Why are people assembling these public displays?  While these are not strictly bumper stickers, we can identify a long and lively history of such in America ranging from innocuous commercial stickers, those proclaiming college affiliations, candidate preferences and controversial public policy positions (war, abortion, guns, religion, etc.).  People who might otherwise be reluctant to offer their opinion in public seem more comfortable presenting them anonymously along the rear ends of their automobiles.  Indeed, a case could be made that bumper stickers have long represented a unique and irrepressible public forum, albeit with issues often reduced to abrasive slogans.  Nevertheless, people have been speaking up, letting others know where they stand, what they are thinking – and then quickly driving on.
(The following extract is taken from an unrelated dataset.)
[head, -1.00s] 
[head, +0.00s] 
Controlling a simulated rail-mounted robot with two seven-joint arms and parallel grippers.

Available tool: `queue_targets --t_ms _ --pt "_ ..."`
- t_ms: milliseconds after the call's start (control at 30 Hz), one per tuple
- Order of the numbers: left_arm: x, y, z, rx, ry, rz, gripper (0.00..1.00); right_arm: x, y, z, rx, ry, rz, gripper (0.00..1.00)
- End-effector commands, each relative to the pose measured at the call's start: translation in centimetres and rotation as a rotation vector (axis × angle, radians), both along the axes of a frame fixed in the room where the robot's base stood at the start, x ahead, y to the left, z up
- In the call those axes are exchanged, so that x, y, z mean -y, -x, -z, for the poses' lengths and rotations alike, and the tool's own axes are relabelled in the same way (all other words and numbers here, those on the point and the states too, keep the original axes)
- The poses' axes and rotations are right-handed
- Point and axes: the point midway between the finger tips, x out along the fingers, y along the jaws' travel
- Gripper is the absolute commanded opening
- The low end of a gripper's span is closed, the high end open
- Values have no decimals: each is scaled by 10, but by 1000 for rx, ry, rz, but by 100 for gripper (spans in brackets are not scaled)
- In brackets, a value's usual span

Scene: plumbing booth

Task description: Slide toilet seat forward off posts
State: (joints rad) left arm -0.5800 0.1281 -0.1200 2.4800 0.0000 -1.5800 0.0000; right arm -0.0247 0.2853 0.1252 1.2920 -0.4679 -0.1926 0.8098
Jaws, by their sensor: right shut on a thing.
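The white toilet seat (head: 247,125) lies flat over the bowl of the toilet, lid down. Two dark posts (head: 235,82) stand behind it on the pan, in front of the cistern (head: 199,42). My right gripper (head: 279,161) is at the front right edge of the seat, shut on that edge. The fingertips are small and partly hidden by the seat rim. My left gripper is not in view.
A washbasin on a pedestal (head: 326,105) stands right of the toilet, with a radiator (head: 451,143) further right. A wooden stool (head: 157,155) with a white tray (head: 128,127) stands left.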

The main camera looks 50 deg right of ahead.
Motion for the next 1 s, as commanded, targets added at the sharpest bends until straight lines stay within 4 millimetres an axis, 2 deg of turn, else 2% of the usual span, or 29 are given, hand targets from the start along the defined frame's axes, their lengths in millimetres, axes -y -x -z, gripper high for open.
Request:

I suppose we have to regard these family “portraits” in the current context of declining personal privacy in America and the willingness of many people to reveal much about themselves, information once considered “no one’s business”.  One should also recognize an egotistical component as well.  It began many years ago with the display of college stickers on the back windows of cars.  Surely some part of the message was “We’re sending our kids to college (especially the elite institutions) – and you’re not.”  (Until recently, fewer than three of ten Americans of college age were enrolled.)  Then there were also the bumper stickers that announced that a child of theirs had been designated an “honor student” by his or her school.  Bragging rights surely were among the motives behind these mobile announcements.

This brings us to the current crop of family figures.  Why go to the trouble of adorning your rear window with representations of household occupants, unless there’s a message you intend to convey?  So what’s the pitch?  It may be, strangely enough, a desire to proclaim their ordinariness.  At a time when family structures are undergoing unprecedented “deviations”, these stickers assert that you’ve maintained the “proper” course, remain a traditional nuclear family, its standard components intact (no grandparent figures appear).  Here is both an expression of stability, pride and defiance and together with smugness that implies superiority.

As always, bumper stickers provoke reactions.  Among those recently on view was one featuring window stickers, all skull and cross bone figures, while another declared defiantly – “No one cares about your family stick figures!”  Please check rear windows for further developments in this ongoing “dialogue”.